We have currently impounded all the data, including all the pre-flight certification of flight readiness for STS-107.
And at this point, I'd have to say it's too early to speculate about the exact cause. Obviously, we're looking at all the data that we have available.
Those people who have videos, those people that have still pictures, we'll urge you to contact NASA so that we can coordinate those things that might be available.
And to reiterate what the administrator said: Those people that may find debris, do not touch it, do not move it. Contact your local authorities. Have them impound it and secure the area so that our technical specialists will be able to piece together the puzzle so that we can resolve what happened.
The immediate focus is on the crew families, and we spent some time with them. The president called. I'd have to say the families are bearing up with an incredible amount of dignity, considering their loss.
We all grieve for them, we all pray with them for the crew. But one thing came across loud and clear when visiting with them, is they knew that the crew was absolutely dedicated to the mission that they were performing. And I think you could see that in the video down link. They believed in what they were doing.

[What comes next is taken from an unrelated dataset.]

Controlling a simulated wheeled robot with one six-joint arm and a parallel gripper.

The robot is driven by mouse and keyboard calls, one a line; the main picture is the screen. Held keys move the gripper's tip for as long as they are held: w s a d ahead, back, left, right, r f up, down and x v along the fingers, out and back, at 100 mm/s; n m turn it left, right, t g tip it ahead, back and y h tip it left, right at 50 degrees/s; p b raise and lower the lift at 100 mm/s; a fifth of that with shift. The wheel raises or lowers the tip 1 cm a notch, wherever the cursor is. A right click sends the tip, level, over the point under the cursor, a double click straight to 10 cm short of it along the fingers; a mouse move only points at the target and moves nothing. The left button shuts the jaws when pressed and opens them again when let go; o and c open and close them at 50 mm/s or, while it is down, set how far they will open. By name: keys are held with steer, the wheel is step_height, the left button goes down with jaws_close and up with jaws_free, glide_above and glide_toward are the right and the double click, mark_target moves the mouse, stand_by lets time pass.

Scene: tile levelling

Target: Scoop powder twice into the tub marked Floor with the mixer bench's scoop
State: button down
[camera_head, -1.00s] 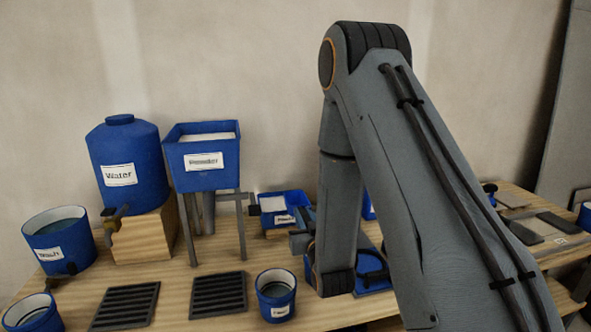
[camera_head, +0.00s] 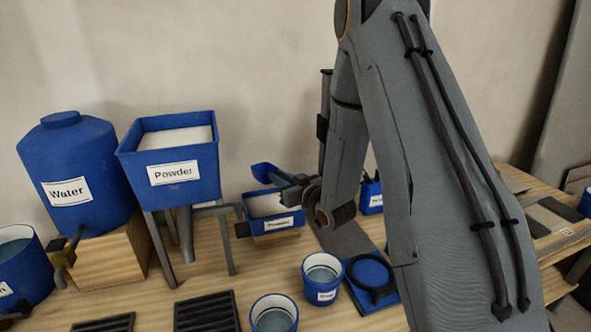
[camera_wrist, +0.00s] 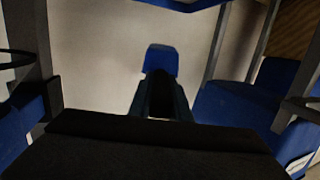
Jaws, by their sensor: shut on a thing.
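My gripper (camera_head: 296,188) is shut on the scoop's handle, beside and above the small blue tray. The scoop's blue bowl (camera_head: 266,173) is over the back of that tray, and also shows in the wrist view (camera_wrist: 161,60); I cannot tell whether it holds powder. The small blue tray (camera_head: 274,225) has a label and pale contents. Two blue tubs stand on the bench, one (camera_head: 322,290) right of centre and one (camera_head: 273,318) at the front edge of the picture. Their labels are unreadable or out of sight, so I cannot tell which is Floor.
A blue powder hopper (camera_head: 172,172) on legs and a blue water tank (camera_head: 78,190) on a wooden block stand at left. Dark grates (camera_head: 206,313) lie in front. A blue stand with a black ring (camera_head: 370,280) sits near my arm.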

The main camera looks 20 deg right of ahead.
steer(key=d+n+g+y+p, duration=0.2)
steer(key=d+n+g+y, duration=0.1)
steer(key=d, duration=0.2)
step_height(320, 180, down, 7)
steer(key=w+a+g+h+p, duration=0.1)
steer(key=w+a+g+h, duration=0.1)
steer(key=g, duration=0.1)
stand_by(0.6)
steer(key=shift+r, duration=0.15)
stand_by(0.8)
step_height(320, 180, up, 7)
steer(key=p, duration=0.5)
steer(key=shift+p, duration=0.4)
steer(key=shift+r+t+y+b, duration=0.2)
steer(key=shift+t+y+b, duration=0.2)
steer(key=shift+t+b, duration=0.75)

And in the conversations with the crew and their families, they said that we must find what happened and fix it and move on, and we can't let their sacrifice be in vain.
Today was a very stark reminder that this is a very risky endeavor, pushing back the frontiers in outer space. And after 113 flights, unfortunately people have a tendency to look at it as something that is more or less routine. Well, I can assure you, it is not. Each and every time I flew, each and every time my colleagues flew, we treated that with the respect it deserved from a professional standpoint.
And I have to say that, as the one responsible for shuttle and station within the NASA, that I know that the people of NASA did everything possible preparing for this flight to make it as perfect as possible.
My promise to the crew and to the crew families is that the investigation that we have just launched will find the cause, we'll fix it, and then we'll move on.